Cuetzalan, paraíso terrenal…
Carlos Ferreyra Carrasco.
Recorro los caminos cercanos a Oriental, Libre, Cuyoaco, poblados que se enfilan a Cuetzalan, con toda certeza uno de los más hermosos pueblos indígenas del país. Donde aún se conserva la dignidad y la simpleza del respeto al prójimo.
Domingo temprano, alojado en el hermosísimo rancho del contador Rigoberto Cordero y Bernal, voy temprano al pueblo donde en las escaleras del Palacio Municipal hay vendedores, entre otros, de frescos pescados que ahúman y luego asan. Bocatto di cardinale, decía un amigo toscano.
Pregunto cuánto por el canasto repleto de esas delicias.

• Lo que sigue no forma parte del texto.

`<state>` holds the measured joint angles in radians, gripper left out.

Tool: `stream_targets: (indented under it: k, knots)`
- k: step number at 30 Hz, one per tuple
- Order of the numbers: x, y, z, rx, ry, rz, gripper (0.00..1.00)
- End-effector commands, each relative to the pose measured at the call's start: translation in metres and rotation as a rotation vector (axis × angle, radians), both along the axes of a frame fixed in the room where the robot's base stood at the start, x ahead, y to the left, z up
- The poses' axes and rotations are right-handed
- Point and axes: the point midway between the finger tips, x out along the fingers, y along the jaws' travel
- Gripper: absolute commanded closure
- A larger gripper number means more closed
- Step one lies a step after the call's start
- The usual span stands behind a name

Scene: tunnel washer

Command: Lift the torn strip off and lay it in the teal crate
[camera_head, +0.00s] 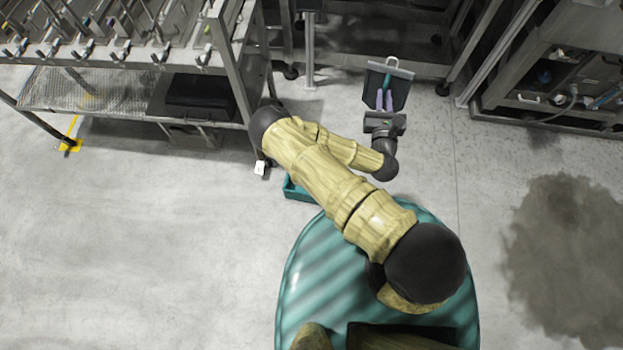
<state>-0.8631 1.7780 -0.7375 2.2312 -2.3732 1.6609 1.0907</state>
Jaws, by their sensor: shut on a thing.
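My gripper (385,100) is at the upper middle, with its lilac fingers over a dark panel. The fingers are closed on a narrow teal piece, which I take as the torn strip (387,80); it sticks out past the fingertips. I cannot tell whether the strip still touches the panel. The teal crate (296,191) stands on the floor, left of and nearer to me than the gripper. My arm and my base hide most of the crate, and its inside is barely visible.
The dark panel (400,91) has a pale handle at its far edge. A metal rack table (229,66) stands on the left. A machine frame (555,98) stands at the right. A dark stain (571,255) covers floor at the lower right. The floor at left is open.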

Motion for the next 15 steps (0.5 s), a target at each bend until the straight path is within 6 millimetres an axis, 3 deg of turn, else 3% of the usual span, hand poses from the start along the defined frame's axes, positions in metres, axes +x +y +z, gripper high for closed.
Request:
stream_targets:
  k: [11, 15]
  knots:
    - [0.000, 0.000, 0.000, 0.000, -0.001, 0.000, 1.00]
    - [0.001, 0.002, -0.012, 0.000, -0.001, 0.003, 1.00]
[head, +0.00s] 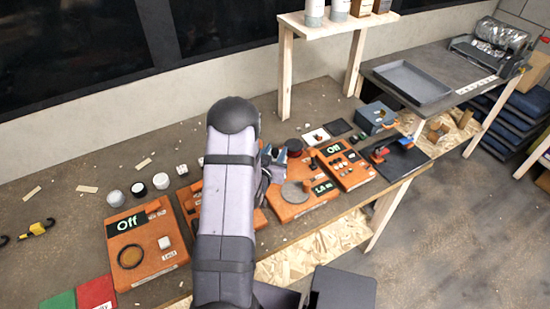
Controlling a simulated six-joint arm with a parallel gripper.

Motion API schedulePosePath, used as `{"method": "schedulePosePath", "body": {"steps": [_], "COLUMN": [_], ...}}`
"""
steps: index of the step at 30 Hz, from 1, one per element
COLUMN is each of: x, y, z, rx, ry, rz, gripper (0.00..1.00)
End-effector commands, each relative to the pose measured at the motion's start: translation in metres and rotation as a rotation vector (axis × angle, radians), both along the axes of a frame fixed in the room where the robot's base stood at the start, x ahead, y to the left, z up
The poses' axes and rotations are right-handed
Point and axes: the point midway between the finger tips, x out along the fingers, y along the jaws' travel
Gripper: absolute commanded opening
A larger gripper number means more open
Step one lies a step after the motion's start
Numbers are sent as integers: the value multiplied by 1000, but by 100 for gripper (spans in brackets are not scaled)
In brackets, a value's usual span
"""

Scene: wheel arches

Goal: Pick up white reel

Me da un precio modesto, le sugiero que cobre un poco más a lo que responde aumentando ligeramente su pretensión comercial.
Es un indígena entrado en años, fibrudo y como suele ser, con sus blancos dientes completos y sin necesidad de aparatos para ver o para oír.
En algún idioma ajeno del que ni siquiera sospecho si es lengua vernácula o habla en ruso (hoy que está de moda), cuenta las piezas que coloca cuidadosamente en hojas de papel periódico.
Considerando el precio de cada pescado era evidente que el precio total con canasta incluida, era mucho menos que la tercera parte. Sin cambiar el gesto ni revelar emoción alguna, simplemente dictaminó arrastrando las eses finales: Ya me chingatesss.
Alegata de más de media hora para convencerlo que de mi parte no hubo mala fe y que quien decidió el precio fue él. No fue la parte más álgida sino la que correspondió al intento para convencerlo de que mejor cobrara por pieza.
Se negaba con terquedad insuperable mientras repetía el mantra de “ya me chingatesss”.
Se asomó por allí un curioso, conocedor de las costumbres locales, que interrumpió abruptamente lo que amenazaba convertirse en pleito cantinero. Con voz pausada, sin inflexiones explicó:
Mira, lo que el señor te está diciendo es que la diferencia de precio quiere que se las entregues a tus nietos…
¿Y si no tengo nietos, y si tengo mujer..?
Con las cabezas casi juntas hablaron y de pronto el hombre, satisfecho con el arreglo, aceptó el dinero y se retiró. Hice lo propio ante la mirada desaprobadora del resto de vendedores presentes.
Llegué muy orondo con mi canastita y claro, le conté a Rigoberto lo que había pasado. Estaba muerto de risa y mediante una extensa clase de antropología, me hizo saber que los habitantes de la región sólo tenían una palabra, misma que sostienen así les vaya la vida.
Y más, le pareció extraño que hubiese aceptado un obsequio destinado a su esposa, de cuya intimidad son celosísimos. Le aclaré que ni escuché ni pregunté cuál había sido el argumento válido.
Aprendí en esa oportunidad que sí hay un pueblo bueno que en este estado termina apenas pones un pie fuera de la región indígena, particularmente de Cuetzalan. Unos minutos de camino y al cruzar Oriental te enteras del más reciente descarrilamiento ferroviario.
Sí, porque descarrilan trenes para saquearlos; antes y vecinos de Libres, en Payuca se refugian los huachicoleros que además agarran a balazos a los municipales y se lían a tiros hasta con el Ejército.
Y en Cuyoaco clausuran gasolineras guachicoleras que sin demasiada demora son reabiertas. Y de allí hasta San Martín Texmelucan cuyo centenar y medio de agentes uniformados están presos bajo cargos relacionados con venta de gasolina robada y con tráfico humano.
Tlaxcala, se sabe, es la cuna del padroterismo nacional y de la generación de prostitutas, gran porcentaje enviadas a prostíbulos gringos de la frontera común.
En un cálculo arbitrario y bastante irresponsable, concluimos que es evidente que tenemos un pueblo bueno, pero más evidente aún, que somos más los que integramos el pueblo malo. Ese que está esperando la volcadura de un camión y se apura a robarse la carga mientras deja morir al chofer y sus ayudantes.
¿Cómo hará el señor en cuestión para separar la paja del trigo? Pensamiento apropiado para quien tiene como vocación y destino una Iglesia. Así sea la propia.